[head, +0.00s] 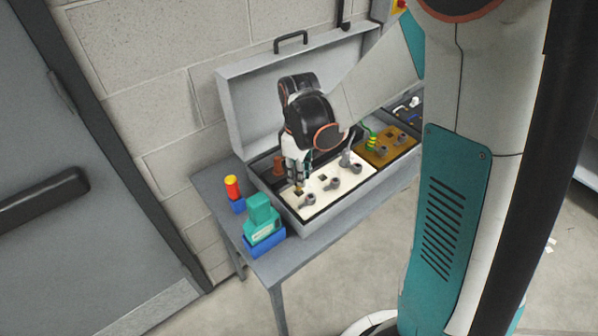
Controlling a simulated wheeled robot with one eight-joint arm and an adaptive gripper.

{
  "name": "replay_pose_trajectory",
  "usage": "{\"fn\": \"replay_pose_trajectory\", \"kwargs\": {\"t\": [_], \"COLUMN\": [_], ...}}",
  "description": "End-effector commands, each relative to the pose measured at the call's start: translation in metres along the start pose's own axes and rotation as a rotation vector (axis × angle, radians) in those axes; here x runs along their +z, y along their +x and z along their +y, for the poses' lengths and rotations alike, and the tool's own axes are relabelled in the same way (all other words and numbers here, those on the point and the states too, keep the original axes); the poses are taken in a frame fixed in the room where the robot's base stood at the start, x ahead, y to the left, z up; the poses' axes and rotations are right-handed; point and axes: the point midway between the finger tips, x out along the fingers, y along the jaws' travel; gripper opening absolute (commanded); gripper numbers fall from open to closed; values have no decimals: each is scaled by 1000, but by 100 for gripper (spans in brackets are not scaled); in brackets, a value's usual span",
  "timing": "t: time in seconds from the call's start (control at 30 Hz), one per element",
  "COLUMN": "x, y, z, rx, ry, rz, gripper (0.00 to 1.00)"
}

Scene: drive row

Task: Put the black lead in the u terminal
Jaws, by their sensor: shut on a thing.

=====

> [AIM]: Look for "call" and pull out every line that has it.

> [TASK OUTPUT]:
  "description": "End-effector commands, each relative to the pose measured at the call's start: translation in metres along the start pose's own axes and rotation as a rotation vector (axis × angle, radians) in those axes; here x runs along their +z, y along their +x and z along their +y, for the poses' lengths and rotations alike, and the tool's own axes are relabelled in the same way (all other words and numbers here, those on the point and the states too, keep the original axes); the poses are taken in a frame fixed in the room where the robot's base stood at the start, x ahead, y to the left, z up; the poses' axes and rotations are right-handed; point and axes: the point midway between the finger tips, x out along the fingers, y along the jaws' travel; gripper opening absolute (commanded); gripper numbers fall from open to closed; values have no decimals: each is scaled by 1000, but by 100 for gripper (spans in brackets are not scaled); in brackets, a value's usual span",
  "timing": "t: time in seconds from the call's start (control at 30 Hz), one per element",

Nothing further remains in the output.